Business rating: 0.5 star
Star cast: Colin Farrell, Ed Harris, Jim Sturgess, Saoirse Ronan.
Plot: A group of Russian prisoners of war escape form a Siberian prison to undertake an arduous journey across mountains and deserts to India.
What’s Good: The performances; the camerawork.
What’s Bad: The script, which moves on a single track.
Verdict: The Way Back will fare poorly at the Indian box-office.
Loo break: Anytime, because the story moves at a snail’s pace!
Watch or Not?: Watch only if you have the patience for a slow film with very little drama.
Exclusive Films, National Geographic Entertainment and ImageNation Abu Dhabi’s The Way Back is the story about an arduous journey from Siberia to India, undertaken on foot by a group of gulag survivors.
The film follows a group of political prisoners who are sent to a gulag in the cold land of Siberia, from where there is no escape. However, a few of them plan an escape and manage to get out of the prison by cutting the barbed wire-fence. The Russian soldiers follow them with their trained dogs. Now the group’s only way to freedom is to climb over the Siberian mountains and reach Mongolia.
The group includes an ageing American, Mr. Smith (Ed Harris), a betrayed Pole citizen, Janusz (Jim Sturgess), a Latvian priest, Andrei (Dejan Angelov), and others. They are also blackmailed into taking a career criminal, Valka (Colin Farrell), with them. The group survives by eating raw flesh and conserving rations that they had stolen from the prison. Their journey through the Siberian snow-clad mountains becomes more difficult once they run out of food and water. After they cross Siberia, a young Russian girl, Irena (Saoirse Ronan) joins them.
On reaching Mongolia, the group members realise that Mongolia is under Communist rule and that they would be arrested the moment they were recognised as escaped prisoners. Hence, they decide to take the route through the vast Mongolian desert and over the Himalayas to India. They face hunger, dehydration and complete exhaustion on their way, even as one by one, their number keeps decreasing due to deaths. What happens in the end? Is the group able to make its way to freedom in India? The latter part of the film reveals the rest.

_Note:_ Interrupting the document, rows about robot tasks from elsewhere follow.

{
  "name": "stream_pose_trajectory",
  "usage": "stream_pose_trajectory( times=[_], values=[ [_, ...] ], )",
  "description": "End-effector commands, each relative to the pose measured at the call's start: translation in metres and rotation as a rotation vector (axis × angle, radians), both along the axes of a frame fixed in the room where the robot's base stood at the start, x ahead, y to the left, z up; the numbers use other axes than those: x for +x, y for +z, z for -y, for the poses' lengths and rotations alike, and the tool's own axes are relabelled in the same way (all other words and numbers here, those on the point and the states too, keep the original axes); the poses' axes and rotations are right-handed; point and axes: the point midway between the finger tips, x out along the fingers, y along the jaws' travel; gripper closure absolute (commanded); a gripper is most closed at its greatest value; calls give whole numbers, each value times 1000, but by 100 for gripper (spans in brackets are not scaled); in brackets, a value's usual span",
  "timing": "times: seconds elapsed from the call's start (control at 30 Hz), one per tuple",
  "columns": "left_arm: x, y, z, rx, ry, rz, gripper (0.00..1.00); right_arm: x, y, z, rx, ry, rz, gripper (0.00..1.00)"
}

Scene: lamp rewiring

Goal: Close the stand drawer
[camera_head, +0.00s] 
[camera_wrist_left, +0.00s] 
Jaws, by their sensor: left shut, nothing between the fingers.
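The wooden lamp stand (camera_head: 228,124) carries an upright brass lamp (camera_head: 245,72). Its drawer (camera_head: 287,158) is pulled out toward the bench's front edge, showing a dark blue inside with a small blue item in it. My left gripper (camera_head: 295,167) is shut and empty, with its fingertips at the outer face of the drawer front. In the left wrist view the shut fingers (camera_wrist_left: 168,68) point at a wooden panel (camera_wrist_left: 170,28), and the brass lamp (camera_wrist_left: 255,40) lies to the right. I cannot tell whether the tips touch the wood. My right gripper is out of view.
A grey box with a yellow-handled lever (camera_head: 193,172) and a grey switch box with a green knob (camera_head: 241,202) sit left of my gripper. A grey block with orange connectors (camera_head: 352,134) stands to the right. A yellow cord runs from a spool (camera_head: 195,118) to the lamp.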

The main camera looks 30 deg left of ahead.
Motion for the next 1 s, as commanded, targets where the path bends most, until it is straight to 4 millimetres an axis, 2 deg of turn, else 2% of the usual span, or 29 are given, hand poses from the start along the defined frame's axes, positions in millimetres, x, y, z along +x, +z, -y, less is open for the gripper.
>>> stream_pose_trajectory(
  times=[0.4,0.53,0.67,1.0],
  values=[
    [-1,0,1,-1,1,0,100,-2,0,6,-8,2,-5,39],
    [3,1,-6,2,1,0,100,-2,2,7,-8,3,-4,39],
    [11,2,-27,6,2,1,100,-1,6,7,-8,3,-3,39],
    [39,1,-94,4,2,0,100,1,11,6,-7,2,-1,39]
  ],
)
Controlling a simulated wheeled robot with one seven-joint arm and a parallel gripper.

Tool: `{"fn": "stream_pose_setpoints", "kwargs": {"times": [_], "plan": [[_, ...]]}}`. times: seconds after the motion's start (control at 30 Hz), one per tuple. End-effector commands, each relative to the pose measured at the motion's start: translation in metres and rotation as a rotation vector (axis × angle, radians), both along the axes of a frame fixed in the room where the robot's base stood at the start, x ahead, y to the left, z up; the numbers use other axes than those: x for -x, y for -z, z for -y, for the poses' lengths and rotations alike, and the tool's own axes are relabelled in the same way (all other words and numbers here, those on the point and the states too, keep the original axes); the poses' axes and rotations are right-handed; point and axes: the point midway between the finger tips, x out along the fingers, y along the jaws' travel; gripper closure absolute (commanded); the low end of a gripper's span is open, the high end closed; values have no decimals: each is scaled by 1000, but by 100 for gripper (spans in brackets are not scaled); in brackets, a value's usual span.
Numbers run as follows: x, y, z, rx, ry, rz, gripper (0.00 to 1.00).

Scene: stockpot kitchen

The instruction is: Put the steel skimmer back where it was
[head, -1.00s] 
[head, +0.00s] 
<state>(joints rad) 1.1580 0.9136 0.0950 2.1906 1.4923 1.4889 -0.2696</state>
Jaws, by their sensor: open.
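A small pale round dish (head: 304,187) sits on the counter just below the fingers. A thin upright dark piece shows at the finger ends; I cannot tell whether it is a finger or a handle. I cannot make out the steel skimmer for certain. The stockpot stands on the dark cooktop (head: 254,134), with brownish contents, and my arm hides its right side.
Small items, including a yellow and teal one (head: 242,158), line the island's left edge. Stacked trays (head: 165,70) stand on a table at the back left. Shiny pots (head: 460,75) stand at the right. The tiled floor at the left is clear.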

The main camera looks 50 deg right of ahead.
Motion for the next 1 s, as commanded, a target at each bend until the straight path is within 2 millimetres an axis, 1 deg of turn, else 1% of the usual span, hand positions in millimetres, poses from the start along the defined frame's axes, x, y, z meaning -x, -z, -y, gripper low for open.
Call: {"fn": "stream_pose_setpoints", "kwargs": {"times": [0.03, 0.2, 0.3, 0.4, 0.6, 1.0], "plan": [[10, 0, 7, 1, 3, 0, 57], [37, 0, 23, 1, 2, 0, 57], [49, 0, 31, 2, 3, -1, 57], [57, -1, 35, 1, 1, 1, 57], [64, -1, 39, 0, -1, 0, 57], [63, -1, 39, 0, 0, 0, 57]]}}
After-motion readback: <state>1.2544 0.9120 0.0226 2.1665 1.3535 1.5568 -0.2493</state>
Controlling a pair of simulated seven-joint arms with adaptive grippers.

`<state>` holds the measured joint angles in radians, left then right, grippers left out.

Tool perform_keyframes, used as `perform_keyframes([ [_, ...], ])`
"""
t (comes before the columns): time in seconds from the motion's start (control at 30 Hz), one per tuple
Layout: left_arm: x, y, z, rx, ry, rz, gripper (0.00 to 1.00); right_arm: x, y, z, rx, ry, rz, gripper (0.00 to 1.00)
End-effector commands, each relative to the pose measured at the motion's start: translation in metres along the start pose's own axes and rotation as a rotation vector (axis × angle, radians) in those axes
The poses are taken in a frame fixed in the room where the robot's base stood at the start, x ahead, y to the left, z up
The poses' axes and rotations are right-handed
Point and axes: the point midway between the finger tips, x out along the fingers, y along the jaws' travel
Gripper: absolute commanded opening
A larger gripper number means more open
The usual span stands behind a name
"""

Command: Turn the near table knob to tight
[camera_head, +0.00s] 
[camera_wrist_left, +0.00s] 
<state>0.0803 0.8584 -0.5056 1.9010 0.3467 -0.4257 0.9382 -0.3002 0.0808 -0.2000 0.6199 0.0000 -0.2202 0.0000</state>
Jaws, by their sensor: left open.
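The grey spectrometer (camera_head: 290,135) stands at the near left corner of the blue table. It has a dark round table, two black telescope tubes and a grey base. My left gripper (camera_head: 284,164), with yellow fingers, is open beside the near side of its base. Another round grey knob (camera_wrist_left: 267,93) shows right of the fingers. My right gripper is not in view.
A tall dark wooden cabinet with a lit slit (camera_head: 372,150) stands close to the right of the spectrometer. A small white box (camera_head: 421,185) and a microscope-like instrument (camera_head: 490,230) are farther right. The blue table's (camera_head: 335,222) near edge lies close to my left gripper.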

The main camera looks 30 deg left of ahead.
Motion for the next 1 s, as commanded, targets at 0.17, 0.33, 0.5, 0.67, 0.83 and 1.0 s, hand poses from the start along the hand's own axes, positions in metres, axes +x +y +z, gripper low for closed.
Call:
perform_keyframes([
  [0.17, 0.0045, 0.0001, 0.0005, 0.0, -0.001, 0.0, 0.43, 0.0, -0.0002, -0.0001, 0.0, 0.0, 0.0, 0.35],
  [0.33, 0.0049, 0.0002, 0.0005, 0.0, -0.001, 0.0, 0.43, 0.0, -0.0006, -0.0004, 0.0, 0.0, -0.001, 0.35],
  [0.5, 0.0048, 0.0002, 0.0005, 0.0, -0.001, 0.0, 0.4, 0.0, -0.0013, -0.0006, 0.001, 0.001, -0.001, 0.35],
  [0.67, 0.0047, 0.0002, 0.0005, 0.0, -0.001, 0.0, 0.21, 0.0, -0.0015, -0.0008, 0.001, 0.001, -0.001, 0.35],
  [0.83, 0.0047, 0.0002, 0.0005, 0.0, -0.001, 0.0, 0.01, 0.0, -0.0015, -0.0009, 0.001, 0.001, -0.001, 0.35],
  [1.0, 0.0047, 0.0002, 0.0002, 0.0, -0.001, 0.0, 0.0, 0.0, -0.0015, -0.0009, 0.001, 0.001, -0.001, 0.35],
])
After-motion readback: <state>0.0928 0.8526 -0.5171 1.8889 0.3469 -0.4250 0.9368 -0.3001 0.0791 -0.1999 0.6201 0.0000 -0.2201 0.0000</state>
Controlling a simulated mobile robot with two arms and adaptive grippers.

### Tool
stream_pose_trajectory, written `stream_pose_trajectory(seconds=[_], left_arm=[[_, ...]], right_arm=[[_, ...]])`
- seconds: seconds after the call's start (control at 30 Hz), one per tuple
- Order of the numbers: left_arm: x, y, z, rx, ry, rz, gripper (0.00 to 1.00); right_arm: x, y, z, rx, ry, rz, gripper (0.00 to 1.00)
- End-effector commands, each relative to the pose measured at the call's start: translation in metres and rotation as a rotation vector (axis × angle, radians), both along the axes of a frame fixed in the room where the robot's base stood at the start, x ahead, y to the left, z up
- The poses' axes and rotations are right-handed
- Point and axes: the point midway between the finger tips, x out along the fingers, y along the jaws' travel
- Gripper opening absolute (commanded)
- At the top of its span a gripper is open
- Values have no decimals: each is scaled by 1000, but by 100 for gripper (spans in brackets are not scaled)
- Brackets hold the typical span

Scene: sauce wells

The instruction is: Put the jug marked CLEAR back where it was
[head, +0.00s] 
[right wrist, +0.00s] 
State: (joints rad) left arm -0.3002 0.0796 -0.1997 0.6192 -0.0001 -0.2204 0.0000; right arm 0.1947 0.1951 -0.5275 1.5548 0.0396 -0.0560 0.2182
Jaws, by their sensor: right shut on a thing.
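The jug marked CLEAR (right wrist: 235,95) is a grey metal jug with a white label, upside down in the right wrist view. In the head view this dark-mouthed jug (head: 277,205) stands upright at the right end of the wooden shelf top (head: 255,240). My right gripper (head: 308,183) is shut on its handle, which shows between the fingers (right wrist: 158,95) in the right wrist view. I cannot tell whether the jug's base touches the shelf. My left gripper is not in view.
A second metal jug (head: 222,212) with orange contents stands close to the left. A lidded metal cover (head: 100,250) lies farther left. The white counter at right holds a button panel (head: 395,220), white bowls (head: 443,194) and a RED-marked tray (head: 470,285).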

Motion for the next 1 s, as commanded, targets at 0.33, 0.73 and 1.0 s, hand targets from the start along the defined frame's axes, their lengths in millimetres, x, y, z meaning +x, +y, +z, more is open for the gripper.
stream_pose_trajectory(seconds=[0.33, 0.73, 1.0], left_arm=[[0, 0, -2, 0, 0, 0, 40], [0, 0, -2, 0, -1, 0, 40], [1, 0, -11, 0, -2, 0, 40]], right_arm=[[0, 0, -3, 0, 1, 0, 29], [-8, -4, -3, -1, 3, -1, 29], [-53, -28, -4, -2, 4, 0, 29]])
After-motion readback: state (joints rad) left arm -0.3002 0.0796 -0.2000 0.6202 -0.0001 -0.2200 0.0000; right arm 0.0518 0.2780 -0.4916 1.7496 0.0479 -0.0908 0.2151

Story and screenplay – The Way Back Review
Keith R. Clarke and Peter Weir’s screenplay, inspired by Slavomir Rawicz’s novel, The Long Walk: The True Story Of A Trek To Freedom, moves on a single track. Although the writers tell an inspiring tale of courage and strength, the way in which the story unfolds on the screen is too simplistic. The obstacles and the conundrums of the guys, who have escaped from prison, are heartfelt, but the fact that nothing drastic happens on the journey starts to bore the audience after some time. Also, the fact that the group of travellers maintains complete calm and equanimity in the face of great adversity seems unreal. There is hardly any conflict in the script. Nothing happens even when a young girl joins the group, which has a sex-starved criminal. This will prove to be a minus point as far as the common Indian viewer is concerned. A few scenes in the film, where the group is shown consuming raw flesh and blood, will not go down well with the Indian viewers. Having said so, it must be added that the elite audience in the Indian metropolitan cities will find some value in the film.
Star performances – The Way Back Review
Ed Harris, Colin Farrell and Jim Sturgess deliver competent performances. Saoirse Ronan also does her role with panache. Dragos Bucur (as Zoran), Alexandru Potocean (as Tomasz), Gustaf Skarsgård (as Voss) and Mark Strong (as Khabarov) provide able support.
Direction and Cinematography – The Way Back Review
Peter Weir’s direction is good. He makes an old-fashioned adventure film with a lot of subtlety but only a few thrills. Burkhard Dallwitz’s background score is appropriate. Russell Boyd’s camerawork is very good, especially in capturing the vast emptiness of the mountains and the deserts. Lee Smith’s editing is fair.
The Last Word
All in all, The Way Back will fare poorly at the Indian box-office as it holds value for the elite audience only. The prints will soon find their way back to the godowns.